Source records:
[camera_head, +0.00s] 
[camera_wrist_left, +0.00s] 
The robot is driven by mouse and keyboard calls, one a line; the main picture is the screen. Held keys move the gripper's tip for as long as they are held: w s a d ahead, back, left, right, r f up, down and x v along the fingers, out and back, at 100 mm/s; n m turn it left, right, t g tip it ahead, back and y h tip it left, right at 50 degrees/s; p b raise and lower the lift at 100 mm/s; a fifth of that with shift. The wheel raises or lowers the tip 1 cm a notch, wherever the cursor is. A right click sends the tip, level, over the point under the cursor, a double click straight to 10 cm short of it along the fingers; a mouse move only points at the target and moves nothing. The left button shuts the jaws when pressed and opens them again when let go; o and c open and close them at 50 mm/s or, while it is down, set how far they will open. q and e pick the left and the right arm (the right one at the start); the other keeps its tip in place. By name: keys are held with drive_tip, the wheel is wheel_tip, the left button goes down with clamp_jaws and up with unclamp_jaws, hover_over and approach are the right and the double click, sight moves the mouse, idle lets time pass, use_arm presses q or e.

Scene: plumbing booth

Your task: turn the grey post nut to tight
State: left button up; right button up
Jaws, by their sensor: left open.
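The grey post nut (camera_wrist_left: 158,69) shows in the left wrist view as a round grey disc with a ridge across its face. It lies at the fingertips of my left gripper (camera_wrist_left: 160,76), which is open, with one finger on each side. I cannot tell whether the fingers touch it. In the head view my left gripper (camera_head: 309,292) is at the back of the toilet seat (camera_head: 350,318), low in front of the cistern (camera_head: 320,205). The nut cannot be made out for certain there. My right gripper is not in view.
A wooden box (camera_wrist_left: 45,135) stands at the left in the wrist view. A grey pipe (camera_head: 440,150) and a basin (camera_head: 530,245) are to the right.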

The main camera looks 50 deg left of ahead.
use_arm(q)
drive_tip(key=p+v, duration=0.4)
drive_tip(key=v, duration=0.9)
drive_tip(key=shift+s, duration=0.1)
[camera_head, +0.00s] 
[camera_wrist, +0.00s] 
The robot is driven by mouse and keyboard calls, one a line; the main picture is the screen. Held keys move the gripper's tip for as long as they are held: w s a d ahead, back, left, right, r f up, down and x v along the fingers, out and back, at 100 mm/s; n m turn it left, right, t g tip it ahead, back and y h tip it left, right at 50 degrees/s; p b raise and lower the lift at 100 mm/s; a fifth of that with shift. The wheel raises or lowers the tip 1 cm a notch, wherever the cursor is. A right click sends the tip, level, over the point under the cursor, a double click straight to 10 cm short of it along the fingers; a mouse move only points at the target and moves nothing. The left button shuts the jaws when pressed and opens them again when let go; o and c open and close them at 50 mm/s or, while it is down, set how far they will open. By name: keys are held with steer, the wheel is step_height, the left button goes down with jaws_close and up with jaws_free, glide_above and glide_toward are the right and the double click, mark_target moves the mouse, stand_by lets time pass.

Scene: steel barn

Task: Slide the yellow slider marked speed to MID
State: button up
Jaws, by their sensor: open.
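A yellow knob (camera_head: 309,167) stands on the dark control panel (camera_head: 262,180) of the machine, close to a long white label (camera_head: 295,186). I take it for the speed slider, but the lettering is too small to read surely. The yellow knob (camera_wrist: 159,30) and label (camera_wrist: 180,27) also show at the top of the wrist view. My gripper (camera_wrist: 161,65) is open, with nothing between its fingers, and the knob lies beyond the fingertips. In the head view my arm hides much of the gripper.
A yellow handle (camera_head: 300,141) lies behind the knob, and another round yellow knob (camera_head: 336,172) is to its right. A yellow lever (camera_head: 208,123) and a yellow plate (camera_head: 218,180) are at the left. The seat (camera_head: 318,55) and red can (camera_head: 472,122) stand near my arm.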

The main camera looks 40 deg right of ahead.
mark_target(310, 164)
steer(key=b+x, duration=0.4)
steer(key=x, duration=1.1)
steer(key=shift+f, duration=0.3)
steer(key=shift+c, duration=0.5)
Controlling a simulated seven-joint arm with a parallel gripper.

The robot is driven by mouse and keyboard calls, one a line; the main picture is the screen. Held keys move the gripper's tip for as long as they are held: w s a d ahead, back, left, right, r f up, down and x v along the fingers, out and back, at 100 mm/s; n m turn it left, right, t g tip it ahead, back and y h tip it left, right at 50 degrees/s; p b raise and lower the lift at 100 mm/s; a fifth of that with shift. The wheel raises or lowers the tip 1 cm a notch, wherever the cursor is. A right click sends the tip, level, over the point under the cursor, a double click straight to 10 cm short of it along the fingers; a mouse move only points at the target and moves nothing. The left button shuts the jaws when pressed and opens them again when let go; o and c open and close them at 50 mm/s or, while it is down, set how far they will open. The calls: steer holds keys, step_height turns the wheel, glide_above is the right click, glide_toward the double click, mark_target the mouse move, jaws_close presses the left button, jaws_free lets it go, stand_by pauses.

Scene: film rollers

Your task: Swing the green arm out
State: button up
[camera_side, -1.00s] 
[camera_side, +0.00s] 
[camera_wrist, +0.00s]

Given request:
Return the whole listing exactly, with every line included.

Exercise solution:
[camera_head, +0.00s] 
[camera_wrist_left, +0.00s] 
The robot is driven by mouse and keyboard calls, one a line; the main picture is the screen. Held keys move the gripper's tip for as long as they are held: w s a d ahead, back, left, right, r f up, down and x v along the fingers, out and back, at 100 mm/s; n m turn it left, right, t g tip it ahead, back and y h tip it left, right at 50 degrees/s; p b raise and lower the lift at 100 mm/s; a fifth of that with shift. The wheel raises or lowers the tip 1 cm a notch, wherever the cursor is. A right click sends the tip, level, over the point under the cursor, a double click straight to 10 cm short of it along the fingers; a mouse move only points at the target and moves nothing. The left button shuts the jaws when pressed and opens them again when let go; o and c open and close them at 50 mm/s or, while it is down, set how far they will open. q and e pick the left and the right arm (the right one at the start); the other keeps its tip in place. By name: keys are held with drive_tip, the wheel is wheel_tip, the left button goes down with clamp_jaws and up with unclamp_jaws, hover_over and approach are the right and the double click, sight moves the mouse, idle lets time pass, use_arm presses q or e.

Scene: plumbing booth

Your task: turn the grey post nut to tight
State: left button up; right button up
Jaws, by their sensor: left open.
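The grey post nut (camera_wrist_left: 158,69) shows in the left wrist view as a round grey disc with a ridge across its face. It lies at the fingertips of my left gripper (camera_wrist_left: 160,76), which is open, with one finger on each side. I cannot tell whether the fingers touch it. In the head view my left gripper (camera_head: 309,292) is at the back of the toilet seat (camera_head: 350,318), low in front of the cistern (camera_head: 320,205). The nut cannot be made out for certain there. My right gripper is not in view.
A wooden box (camera_wrist_left: 45,135) stands at the left in the wrist view. A grey pipe (camera_head: 440,150) and a basin (camera_head: 530,245) are to the right.

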The main camera looks 50 deg left of ahead.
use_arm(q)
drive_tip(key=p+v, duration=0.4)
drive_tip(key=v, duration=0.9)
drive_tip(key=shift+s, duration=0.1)
[camera_head, +0.00s] 
[camera_wrist, +0.00s] 
The robot is driven by mouse and keyboard calls, one a line; the main picture is the screen. Held keys move the gripper's tip for as long as they are held: w s a d ahead, back, left, right, r f up, down and x v along the fingers, out and back, at 100 mm/s; n m turn it left, right, t g tip it ahead, back and y h tip it left, right at 50 degrees/s; p b raise and lower the lift at 100 mm/s; a fifth of that with shift. The wheel raises or lowers the tip 1 cm a notch, wherever the cursor is. A right click sends the tip, level, over the point under the cursor, a double click straight to 10 cm short of it along the fingers; a mouse move only points at the target and moves nothing. The left button shuts the jaws when pressed and opens them again when let go; o and c open and close them at 50 mm/s or, while it is down, set how far they will open. By name: keys are held with steer, the wheel is step_height, the left button goes down with jaws_close and up with jaws_free, glide_above and glide_toward are the right and the double click, mark_target moves the mouse, stand_by lets time pass.

Scene: steel barn

Task: Slide the yellow slider marked speed to MID
State: button up
Jaws, by their sensor: open.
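A yellow knob (camera_head: 309,167) stands on the dark control panel (camera_head: 262,180) of the machine, close to a long white label (camera_head: 295,186). I take it for the speed slider, but the lettering is too small to read surely. The yellow knob (camera_wrist: 159,30) and label (camera_wrist: 180,27) also show at the top of the wrist view. My gripper (camera_wrist: 161,65) is open, with nothing between its fingers, and the knob lies beyond the fingertips. In the head view my arm hides much of the gripper.
A yellow handle (camera_head: 300,141) lies behind the knob, and another round yellow knob (camera_head: 336,172) is to its right. A yellow lever (camera_head: 208,123) and a yellow plate (camera_head: 218,180) are at the left. The seat (camera_head: 318,55) and red can (camera_head: 472,122) stand near my arm.

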The main camera looks 40 deg right of ahead.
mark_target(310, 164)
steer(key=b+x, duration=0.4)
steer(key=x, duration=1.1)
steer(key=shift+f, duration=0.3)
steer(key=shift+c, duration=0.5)
Controlling a simulated seven-joint arm with a parallel gripper.

The robot is driven by mouse and keyboard calls, one a line; the main picture is the screen. Held keys move the gripper's tip for as long as they are held: w s a d ahead, back, left, right, r f up, down and x v along the fingers, out and back, at 100 mm/s; n m turn it left, right, t g tip it ahead, back and y h tip it left, right at 50 degrees/s; p b raise and lower the lift at 100 mm/s; a fifth of that with shift. The wheel raises or lowers the tip 1 cm a notch, wherever the cursor is. A right click sends the tip, level, over the point under the cursor, a double click straight to 10 cm short of it along the fingers; a mouse move only points at the target and moves nothing. The left button shuts the jaws when pressed and opens them again when let go; o and c open and close them at 50 mm/s or, while it is down, set how far they will open. The calls: steer holds keys, step_height turns the wheel, glide_above is the right click, glide_toward the double click, mark_target the mouse move, jaws_close presses the left button, jaws_free lets it go, stand_by pauses.

Scene: film rollers

Your task: Swing the green arm out
State: button up
[camera_side, -1.00s] 
[camera_side, +0.00s] 
[camera_wrist, +0.00s]

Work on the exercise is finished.